* [Records]
◇ ◇ ◇ ◇

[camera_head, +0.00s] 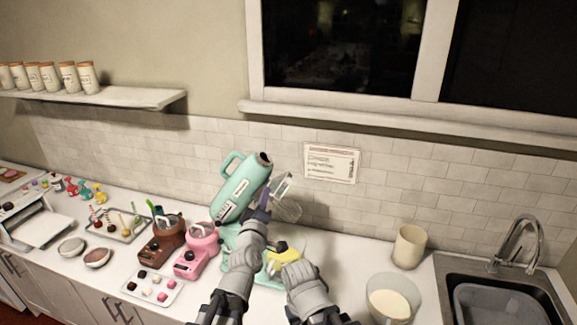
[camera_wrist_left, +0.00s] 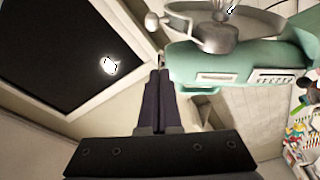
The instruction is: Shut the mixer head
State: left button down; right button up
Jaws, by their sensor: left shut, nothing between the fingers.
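The teal mixer (camera_head: 240,190) stands on the counter against the tiled wall, with its head tilted up. My left gripper (camera_head: 263,204) is shut and empty, close to the raised head's right side in this view. In the left wrist view its dark fingers (camera_wrist_left: 158,98) are together, and the teal head (camera_wrist_left: 235,62) is just right of them; I cannot tell whether they touch. My right arm reaches in below the mixer. Its fingers are not clear near a yellow thing (camera_head: 285,254).
Pink (camera_head: 198,250) and brown (camera_head: 163,242) small machines stand left of the mixer, with a sweets tray (camera_head: 130,287) in front. A glass bowl (camera_head: 391,300) and a beige cup (camera_head: 409,246) stand right. The sink (camera_head: 500,290) is far right.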

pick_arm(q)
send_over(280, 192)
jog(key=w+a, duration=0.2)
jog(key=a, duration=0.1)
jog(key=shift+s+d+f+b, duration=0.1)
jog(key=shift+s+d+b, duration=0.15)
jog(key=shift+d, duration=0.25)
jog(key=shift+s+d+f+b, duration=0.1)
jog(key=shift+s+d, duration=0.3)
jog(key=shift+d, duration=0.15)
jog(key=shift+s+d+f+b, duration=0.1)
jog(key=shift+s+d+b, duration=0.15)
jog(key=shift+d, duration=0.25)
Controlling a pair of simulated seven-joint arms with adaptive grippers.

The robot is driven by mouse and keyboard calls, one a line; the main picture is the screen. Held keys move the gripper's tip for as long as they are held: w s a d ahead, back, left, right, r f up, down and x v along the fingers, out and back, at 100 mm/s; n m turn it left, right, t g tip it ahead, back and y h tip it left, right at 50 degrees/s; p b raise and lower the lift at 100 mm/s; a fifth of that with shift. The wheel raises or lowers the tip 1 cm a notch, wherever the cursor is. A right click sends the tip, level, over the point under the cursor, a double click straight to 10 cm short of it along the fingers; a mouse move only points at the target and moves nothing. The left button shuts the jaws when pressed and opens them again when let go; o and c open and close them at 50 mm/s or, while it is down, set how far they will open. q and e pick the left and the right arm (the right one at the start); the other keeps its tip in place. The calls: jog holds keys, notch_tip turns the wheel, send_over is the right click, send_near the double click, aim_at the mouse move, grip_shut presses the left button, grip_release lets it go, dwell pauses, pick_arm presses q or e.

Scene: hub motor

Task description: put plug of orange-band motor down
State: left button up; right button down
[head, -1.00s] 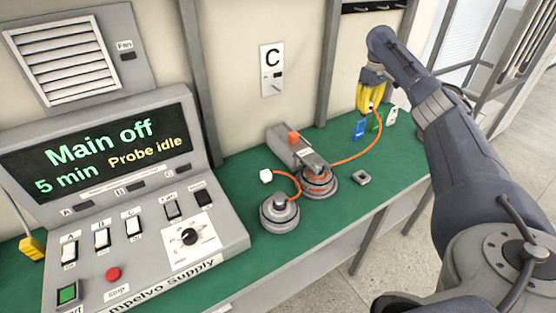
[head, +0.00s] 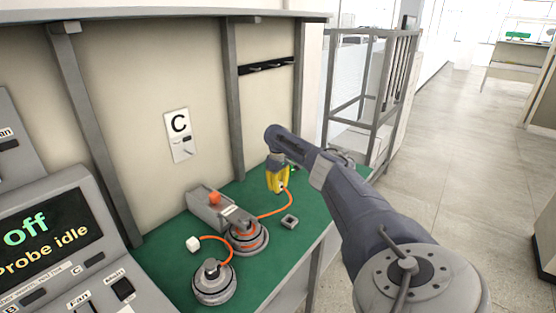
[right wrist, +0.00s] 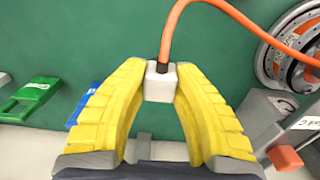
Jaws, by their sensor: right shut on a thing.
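My right gripper (head: 279,181) is shut on the white plug of the orange-band motor. The wrist view shows this plug (right wrist: 160,83) between the two yellow fingertips, with its orange cable leaving the far side. The gripper is over the back right part of the green bench; whether the plug touches the bench I cannot tell. The orange-band motor (head: 247,238) sits on the bench, left of and nearer than the gripper. It also shows at the right edge of the wrist view (right wrist: 290,47). My left gripper is not in view.
A second motor (head: 213,286) stands nearer, its white plug (head: 193,244) lying on the bench. A grey stand with an orange knob (head: 214,199) is behind the motors. Green (right wrist: 32,98) and blue (right wrist: 84,103) pieces lie near the gripper.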

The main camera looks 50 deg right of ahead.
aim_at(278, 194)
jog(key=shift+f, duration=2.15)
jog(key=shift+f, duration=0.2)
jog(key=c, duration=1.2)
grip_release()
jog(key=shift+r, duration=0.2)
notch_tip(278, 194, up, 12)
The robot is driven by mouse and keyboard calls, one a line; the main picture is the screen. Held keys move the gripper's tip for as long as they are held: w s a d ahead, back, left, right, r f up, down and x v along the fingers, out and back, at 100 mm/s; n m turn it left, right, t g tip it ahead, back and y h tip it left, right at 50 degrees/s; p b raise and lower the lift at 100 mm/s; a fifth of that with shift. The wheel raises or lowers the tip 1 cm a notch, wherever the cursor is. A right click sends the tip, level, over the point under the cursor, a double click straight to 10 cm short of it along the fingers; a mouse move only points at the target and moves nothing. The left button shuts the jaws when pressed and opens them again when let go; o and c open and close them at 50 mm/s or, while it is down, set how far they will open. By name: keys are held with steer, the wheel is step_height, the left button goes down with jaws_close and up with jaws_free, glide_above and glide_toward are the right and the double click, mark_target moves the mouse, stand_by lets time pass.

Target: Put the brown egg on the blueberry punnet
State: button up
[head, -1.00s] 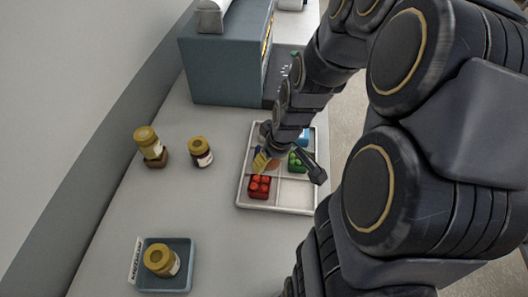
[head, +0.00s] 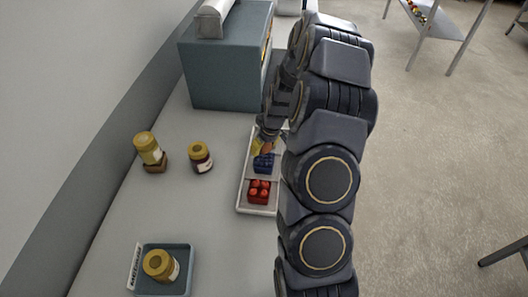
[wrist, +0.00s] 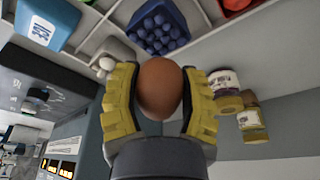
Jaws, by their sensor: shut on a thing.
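The brown egg (wrist: 159,90) is held between the yellow fingers of my gripper (wrist: 160,98) in the wrist view. In the head view the egg (head: 267,147) is a small brown patch by my gripper (head: 261,144), partly hidden by my arm. The blueberry punnet (wrist: 157,22) is a blue box of round berries beyond the egg in the wrist view. In the head view the punnet (head: 263,163) sits in the white tray (head: 241,201), just below the egg in the picture. The egg appears apart from the berries.
A red punnet (head: 259,192) is in the tray's near compartment. A blue-and-white box (wrist: 46,22) shows in the wrist view. Jars (head: 200,157) (head: 149,149) stand left of the tray; another jar (head: 160,264) is in a blue tray (head: 184,279). A grey machine (head: 226,70) stands behind.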

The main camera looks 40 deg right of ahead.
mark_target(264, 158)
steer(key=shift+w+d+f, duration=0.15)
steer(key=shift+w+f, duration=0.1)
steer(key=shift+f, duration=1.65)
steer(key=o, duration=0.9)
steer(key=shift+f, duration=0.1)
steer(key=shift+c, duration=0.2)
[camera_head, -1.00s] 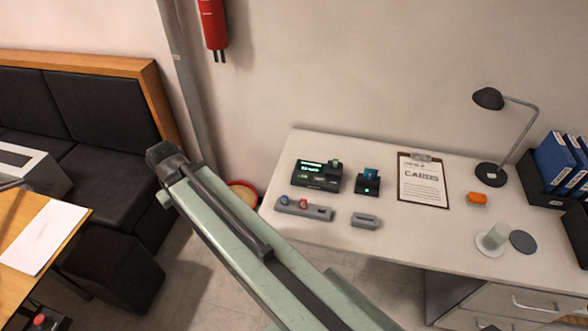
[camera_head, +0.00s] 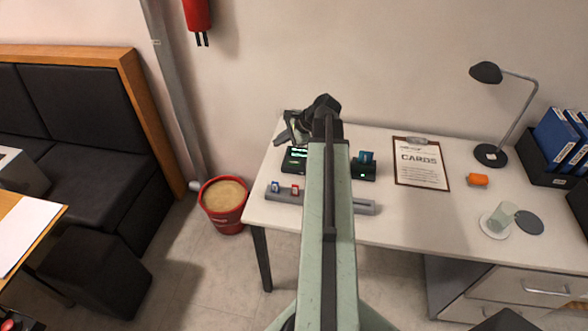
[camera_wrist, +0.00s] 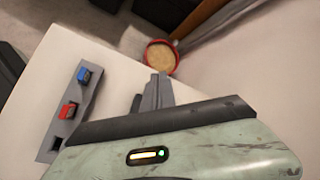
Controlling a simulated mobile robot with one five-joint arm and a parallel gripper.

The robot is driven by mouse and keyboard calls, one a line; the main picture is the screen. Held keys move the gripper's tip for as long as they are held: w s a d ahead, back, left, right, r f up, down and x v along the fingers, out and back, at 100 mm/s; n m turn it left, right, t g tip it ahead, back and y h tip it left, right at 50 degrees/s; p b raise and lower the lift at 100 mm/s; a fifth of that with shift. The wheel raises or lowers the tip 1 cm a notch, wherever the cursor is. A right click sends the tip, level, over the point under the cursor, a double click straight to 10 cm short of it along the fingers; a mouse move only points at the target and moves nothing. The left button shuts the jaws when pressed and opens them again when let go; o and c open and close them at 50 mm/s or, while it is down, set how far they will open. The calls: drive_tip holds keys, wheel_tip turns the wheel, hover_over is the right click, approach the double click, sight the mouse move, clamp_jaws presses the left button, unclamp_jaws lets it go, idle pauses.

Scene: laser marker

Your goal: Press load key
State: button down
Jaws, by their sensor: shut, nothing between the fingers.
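The dark marker unit (camera_head: 294,159) with a lit green display stands at the left end of the white desk. My arm covers much of it, and I cannot make out a load key. A smaller dark unit (camera_head: 364,169) with a teal card and a green light stands to its right. My gripper (camera_head: 284,134) is above the back left of the desk, over the marker unit's rear left. It is shut and empty. In the wrist view the grey fingers (camera_wrist: 157,90) show over the white desk top, and the marker unit is not visible there.
A grey holder (camera_head: 361,207) with a blue piece (camera_head: 275,186) and a red piece (camera_head: 295,190) lies in front. A red bin (camera_head: 223,222) is on the floor left.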

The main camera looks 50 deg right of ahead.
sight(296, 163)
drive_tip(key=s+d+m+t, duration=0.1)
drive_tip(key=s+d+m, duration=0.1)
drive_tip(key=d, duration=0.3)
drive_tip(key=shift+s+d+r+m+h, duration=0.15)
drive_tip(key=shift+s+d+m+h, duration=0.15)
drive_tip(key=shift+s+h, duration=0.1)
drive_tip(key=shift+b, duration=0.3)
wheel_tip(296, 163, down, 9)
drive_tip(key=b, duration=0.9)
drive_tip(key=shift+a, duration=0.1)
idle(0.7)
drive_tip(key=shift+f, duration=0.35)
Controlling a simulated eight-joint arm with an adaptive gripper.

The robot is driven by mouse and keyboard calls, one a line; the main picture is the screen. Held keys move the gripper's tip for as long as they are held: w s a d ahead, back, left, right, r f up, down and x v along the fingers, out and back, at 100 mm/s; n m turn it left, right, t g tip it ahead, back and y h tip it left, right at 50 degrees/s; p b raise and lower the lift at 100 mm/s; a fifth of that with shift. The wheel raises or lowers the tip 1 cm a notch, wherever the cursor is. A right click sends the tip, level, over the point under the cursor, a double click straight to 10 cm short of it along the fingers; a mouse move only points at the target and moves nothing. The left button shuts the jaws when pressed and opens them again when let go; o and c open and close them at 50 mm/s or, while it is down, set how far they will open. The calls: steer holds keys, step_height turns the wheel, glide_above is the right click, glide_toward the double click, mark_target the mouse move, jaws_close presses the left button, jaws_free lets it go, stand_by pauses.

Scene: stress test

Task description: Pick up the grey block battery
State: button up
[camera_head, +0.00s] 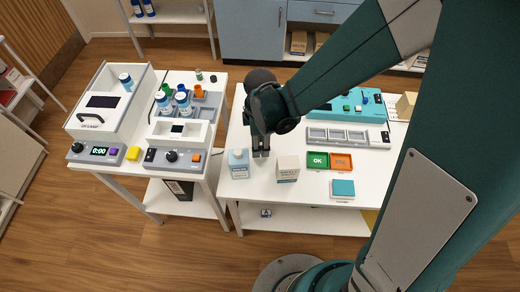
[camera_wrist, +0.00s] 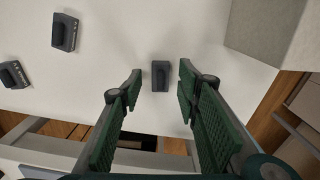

◇ ◇ ◇ ◇

* [Exercise objective] Find every line with the word "joint" and state how many there are, with no other words.

* [Result] 3